On the same day, Commissioner Hwang noted through the subjective committee message included in the 'Financial Stability Report (March 2025)' published by the Bank of Korea that "it is important to be aware of the rapid rise in housing prices in certain areas of Seoul spreading to other regions."

Newly appointed Monetary Policy Committee Commissioner Hwang Geon-il is delivering an inaugural speech at the appointment ceremony held at the Bank of Korea in Jung-gu, Seoul on Feb. 13, 2022. /Courtesy of News1

He mentioned regarding the country's financial system that "it generally maintains a stable appearance based on the resilience of sound financial institutions and the ability to pay external debts," adding, "the household debt ratio is approaching 90% of gross domestic product (GDP) and continues to stabilize downwards, while the ratio of real estate financial exposure also turned to a decline at the end of last year after steadily rising."

However, he also mentioned points of concern.

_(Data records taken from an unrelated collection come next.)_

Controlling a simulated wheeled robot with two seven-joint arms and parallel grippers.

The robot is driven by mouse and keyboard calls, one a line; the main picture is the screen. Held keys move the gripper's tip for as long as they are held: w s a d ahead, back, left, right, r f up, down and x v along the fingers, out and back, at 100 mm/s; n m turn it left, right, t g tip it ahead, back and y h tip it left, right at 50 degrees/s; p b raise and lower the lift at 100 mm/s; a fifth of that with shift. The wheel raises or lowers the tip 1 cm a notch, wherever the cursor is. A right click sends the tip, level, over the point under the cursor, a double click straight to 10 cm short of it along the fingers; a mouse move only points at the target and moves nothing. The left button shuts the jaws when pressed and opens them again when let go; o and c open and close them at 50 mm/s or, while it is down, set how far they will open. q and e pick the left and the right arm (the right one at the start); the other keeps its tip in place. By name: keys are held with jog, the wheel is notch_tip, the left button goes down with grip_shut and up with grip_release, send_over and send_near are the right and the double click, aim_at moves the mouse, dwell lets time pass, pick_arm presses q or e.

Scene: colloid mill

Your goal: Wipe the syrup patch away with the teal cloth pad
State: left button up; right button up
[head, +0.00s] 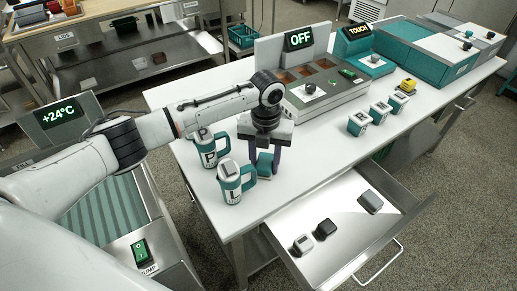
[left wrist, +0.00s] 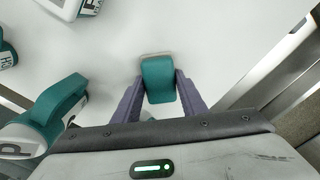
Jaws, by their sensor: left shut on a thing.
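My left gripper (head: 264,170) points down over the white table top (head: 300,155), close to its front edge. It is shut on the teal cloth pad (head: 265,162). In the left wrist view the teal pad (left wrist: 158,80) sits between the two purple fingers, with a pale strip along its far edge. Whether the pad touches the table I cannot tell. I cannot make out a syrup patch in either view. My right gripper is in neither view.
Teal-and-white mugs (head: 231,183) stand just left of the gripper. An open drawer (head: 345,215) with several small blocks juts out below the table front. A machine marked OFF (head: 325,95) stands behind. Small teal-and-white blocks (head: 358,124) and a yellow item (head: 408,85) lie to the right.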

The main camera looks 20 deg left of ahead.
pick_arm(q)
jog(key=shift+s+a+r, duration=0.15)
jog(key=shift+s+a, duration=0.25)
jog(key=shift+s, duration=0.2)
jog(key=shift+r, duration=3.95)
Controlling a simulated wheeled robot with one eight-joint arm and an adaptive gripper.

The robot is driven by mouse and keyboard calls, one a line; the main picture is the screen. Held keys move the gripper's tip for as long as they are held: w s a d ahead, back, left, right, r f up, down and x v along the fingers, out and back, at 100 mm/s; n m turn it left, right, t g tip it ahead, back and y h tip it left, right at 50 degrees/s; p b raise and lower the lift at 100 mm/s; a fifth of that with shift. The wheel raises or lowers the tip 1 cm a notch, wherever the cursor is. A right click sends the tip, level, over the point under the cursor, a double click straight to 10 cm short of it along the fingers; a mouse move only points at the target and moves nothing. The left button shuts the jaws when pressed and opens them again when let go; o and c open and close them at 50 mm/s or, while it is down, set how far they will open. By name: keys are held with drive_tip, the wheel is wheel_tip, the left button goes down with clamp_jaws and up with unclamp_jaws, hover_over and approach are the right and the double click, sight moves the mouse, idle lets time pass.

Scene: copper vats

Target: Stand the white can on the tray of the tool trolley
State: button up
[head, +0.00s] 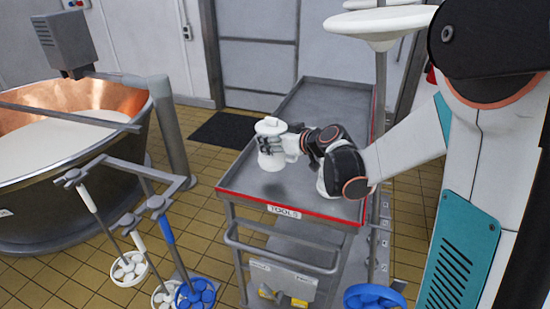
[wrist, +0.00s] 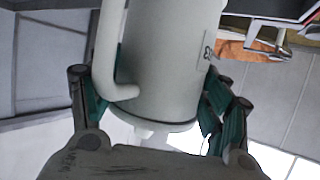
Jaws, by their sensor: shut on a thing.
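The white can (head: 269,130) is upright over the tray (head: 325,203) of the tool trolley. My gripper (head: 285,144) is shut around the can's side, coming from the right. In the wrist view the can (wrist: 170,60) fills the middle, with its handle on the left, and my gripper's fingers (wrist: 160,105) press on both sides of it. A dark shadow lies on the tray below the can, so it seems to be held a little above the surface. The tray is grey with a red front edge and a "TOOLS" label.
The rest of the tray is bare. A copper vat (head: 90,105) with white liquid stands at the left. A rack (head: 150,188) with long-handled white and blue tools stands before it. A pole with white discs (head: 375,25) rises along the trolley's right side.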

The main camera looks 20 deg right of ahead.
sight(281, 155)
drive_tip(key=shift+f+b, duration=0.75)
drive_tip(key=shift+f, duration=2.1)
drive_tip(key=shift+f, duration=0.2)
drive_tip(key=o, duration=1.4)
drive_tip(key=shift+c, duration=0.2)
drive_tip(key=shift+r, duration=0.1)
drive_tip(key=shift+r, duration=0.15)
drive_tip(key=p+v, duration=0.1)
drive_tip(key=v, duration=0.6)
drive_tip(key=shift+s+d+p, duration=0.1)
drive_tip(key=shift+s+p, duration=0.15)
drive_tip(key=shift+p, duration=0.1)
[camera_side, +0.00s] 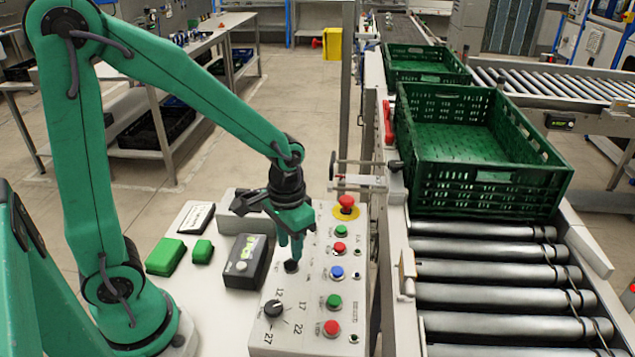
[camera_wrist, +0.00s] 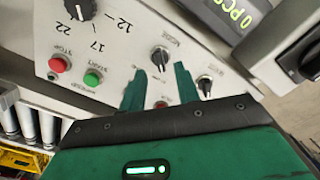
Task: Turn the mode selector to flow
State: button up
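The control panel (camera_side: 312,300) lies below my gripper. In the wrist view a black knob with a white pointer (camera_wrist: 160,57) has a small label beside it that seems to read MODE, too blurred to be sure. It shows just beyond and between my fingertips. In the side view a black knob (camera_side: 291,266) sits right under the fingertips. My gripper (camera_side: 296,252) points down over the panel; in the wrist view its two green fingers (camera_wrist: 158,80) are apart with nothing between them. Whether they touch the knob cannot be told. The flow marking is not readable.
A numbered dial (camera_side: 275,309), a second small black knob (camera_wrist: 205,85), several coloured buttons (camera_side: 336,272) and a red emergency stop (camera_side: 346,204) share the panel. A black display box (camera_side: 247,262) stands left. Green crates (camera_side: 480,198) sit on the roller conveyor (camera_side: 490,275) at right.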

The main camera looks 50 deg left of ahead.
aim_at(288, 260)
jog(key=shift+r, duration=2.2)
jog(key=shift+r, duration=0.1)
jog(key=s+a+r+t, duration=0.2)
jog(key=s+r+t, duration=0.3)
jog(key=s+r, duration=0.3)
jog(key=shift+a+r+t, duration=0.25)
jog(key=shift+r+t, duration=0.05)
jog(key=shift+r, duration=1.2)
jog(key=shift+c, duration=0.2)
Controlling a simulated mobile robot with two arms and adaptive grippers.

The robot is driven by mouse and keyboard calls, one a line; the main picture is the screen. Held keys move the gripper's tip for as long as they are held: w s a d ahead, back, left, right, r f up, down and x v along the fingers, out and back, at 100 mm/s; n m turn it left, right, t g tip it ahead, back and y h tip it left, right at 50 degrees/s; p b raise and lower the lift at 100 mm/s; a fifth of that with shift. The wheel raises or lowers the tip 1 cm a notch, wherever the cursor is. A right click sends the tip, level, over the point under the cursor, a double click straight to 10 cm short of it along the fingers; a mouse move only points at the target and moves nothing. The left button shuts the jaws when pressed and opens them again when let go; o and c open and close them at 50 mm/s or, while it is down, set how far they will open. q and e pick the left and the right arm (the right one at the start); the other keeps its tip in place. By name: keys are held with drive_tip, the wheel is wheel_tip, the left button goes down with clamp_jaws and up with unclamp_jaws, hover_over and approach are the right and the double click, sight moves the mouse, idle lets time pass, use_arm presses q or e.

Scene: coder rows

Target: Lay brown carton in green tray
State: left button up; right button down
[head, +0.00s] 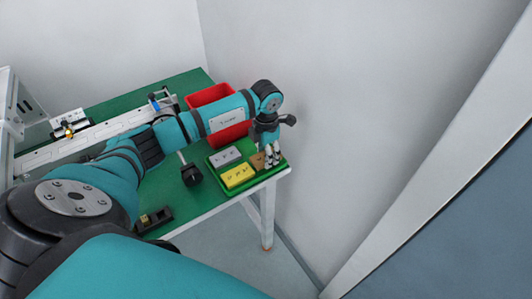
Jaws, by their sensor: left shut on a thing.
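The green tray (231,193) lies at the right end of the green table, near its corner. The brown carton (258,160) shows as a small brown patch in the tray's right part, partly hidden by my gripper. My left gripper (271,161) points down over that part of the tray and is shut on the brown carton. Whether the carton touches the tray floor is hard to tell. A grey carton (226,156) and a yellow carton (238,176) lie in the tray to the left of the gripper. My right gripper is not in view.
A red bin (208,95) stands behind my arm, close to the wall. A black tool (191,175) lies left of the tray, and a dark dispenser (155,219) is at the front edge. A long white coder line (62,157) runs along the left.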

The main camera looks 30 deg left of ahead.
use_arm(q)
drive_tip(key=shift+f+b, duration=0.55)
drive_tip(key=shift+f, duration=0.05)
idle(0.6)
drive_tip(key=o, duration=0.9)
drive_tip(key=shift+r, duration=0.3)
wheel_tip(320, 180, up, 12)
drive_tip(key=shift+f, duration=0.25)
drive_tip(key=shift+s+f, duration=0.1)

Commissioner Hwang stated, "There is a possibility that the volatility of price variables in the financial and foreign exchange markets could expand in the event of internal or external shocks," and added, "While the repayment burden of borrowers will gradually decrease due to relaxed financial conditions, there are concerns that the soundness of some local and non-bank financial institutions could deteriorate as the number of failures in vulnerable sectors, such as self-employed individuals and small and medium-sized enterprises, increases."

Commissioner Hwang emphasized, "To effectively respond to risks in a highly uncertain environment, it is essential to proactively strengthen the soundness management of vulnerable sectors while continuing efforts for structural reform to increase potential growth rates."

He also stated, "In particular, care should be taken to ensure that the easing of financial conditions under a trend of lowering interest rates does not delay or constrain structural reforms in vulnerable sectors."